§ WHAT THE TASK REQUIRES
Reproduce the listing below in full and without alteration, apart from its pictures.

§ DATASET SECTION
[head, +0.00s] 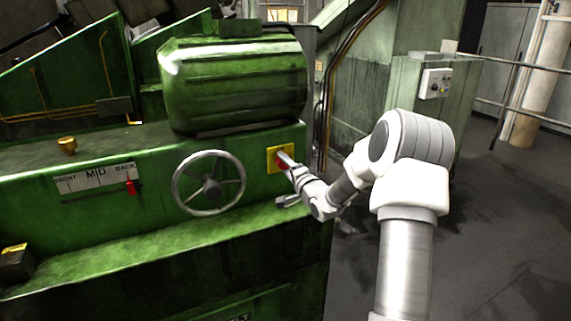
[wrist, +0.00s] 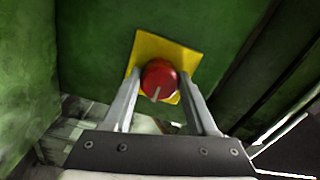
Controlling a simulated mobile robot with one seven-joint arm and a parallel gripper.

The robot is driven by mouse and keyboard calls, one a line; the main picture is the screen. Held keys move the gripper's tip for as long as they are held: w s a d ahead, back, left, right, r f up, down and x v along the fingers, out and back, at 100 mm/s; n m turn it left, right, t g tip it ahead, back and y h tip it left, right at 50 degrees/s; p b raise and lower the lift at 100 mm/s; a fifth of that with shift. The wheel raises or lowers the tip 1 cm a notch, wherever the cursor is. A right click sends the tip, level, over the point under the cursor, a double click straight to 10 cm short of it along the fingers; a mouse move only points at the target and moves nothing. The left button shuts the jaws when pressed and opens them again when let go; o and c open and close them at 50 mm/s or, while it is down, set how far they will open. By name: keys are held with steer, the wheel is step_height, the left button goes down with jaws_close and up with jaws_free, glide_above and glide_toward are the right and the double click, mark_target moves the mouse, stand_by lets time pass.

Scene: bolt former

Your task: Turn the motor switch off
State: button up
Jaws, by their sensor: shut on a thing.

§ SOLUTION TO THIS TASK
[head, +0.00s] 
[wrist, +0.00s] 
Controlling a simulated mobile robot with one seven-joint arm and a parallel gripper.

The robot is driven by mouse and keyboard calls, one a line; the main picture is the screen. Held keys move the gripper's tip for as long as they are held: w s a d ahead, back, left, right, r f up, down and x v along the fingers, out and back, at 100 mm/s; n m turn it left, right, t g tip it ahead, back and y h tip it left, right at 50 degrees/s; p b raise and lower the lift at 100 mm/s; a fifth of that with shift. The wheel raises or lowers the tip 1 cm a notch, wherever the cursor is. A right click sends the tip, level, over the point under the cursor, a double click straight to 10 cm short of it along the fingers; a mouse move only points at the target and moves nothing. The left button shuts the jaws when pressed and opens them again when let go; o and c open and close them at 50 mm/s or, while it is down, set how far they will open. By name: keys are held with steer, the wheel is step_height, the left button goes down with jaws_close and up with jaws_free, glide_above and glide_toward are the right and the double click, mark_target moves the mouse, stand_by lets time pass.

Scene: bolt former

Your task: Turn the motor switch off
State: button up
Jaws, by their sensor: shut on a thing.

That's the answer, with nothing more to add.